┌─ INFORMATION SUPPLIED

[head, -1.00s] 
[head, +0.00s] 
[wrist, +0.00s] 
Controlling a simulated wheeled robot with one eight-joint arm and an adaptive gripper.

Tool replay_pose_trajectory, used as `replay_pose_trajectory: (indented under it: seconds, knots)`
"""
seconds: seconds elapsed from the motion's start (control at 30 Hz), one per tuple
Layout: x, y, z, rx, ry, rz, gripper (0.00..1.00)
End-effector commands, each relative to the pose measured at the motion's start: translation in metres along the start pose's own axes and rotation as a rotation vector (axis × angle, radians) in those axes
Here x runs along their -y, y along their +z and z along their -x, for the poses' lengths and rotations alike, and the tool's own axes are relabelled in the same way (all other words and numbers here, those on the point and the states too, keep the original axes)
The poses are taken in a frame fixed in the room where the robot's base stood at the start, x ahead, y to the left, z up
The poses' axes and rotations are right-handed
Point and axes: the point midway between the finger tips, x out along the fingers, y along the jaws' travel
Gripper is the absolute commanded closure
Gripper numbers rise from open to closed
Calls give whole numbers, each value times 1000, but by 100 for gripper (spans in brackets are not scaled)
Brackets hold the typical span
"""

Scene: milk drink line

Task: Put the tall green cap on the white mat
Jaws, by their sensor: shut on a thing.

└─

### GIVEN TASK
Every line from the one containing "Task: Put the tall green cap on the white mat" through the last line must be copied exactly; leave out the rest.

### TASK ANSWER
Task: Put the tall green cap on the white mat
Jaws, by their sensor: shut on a thing.

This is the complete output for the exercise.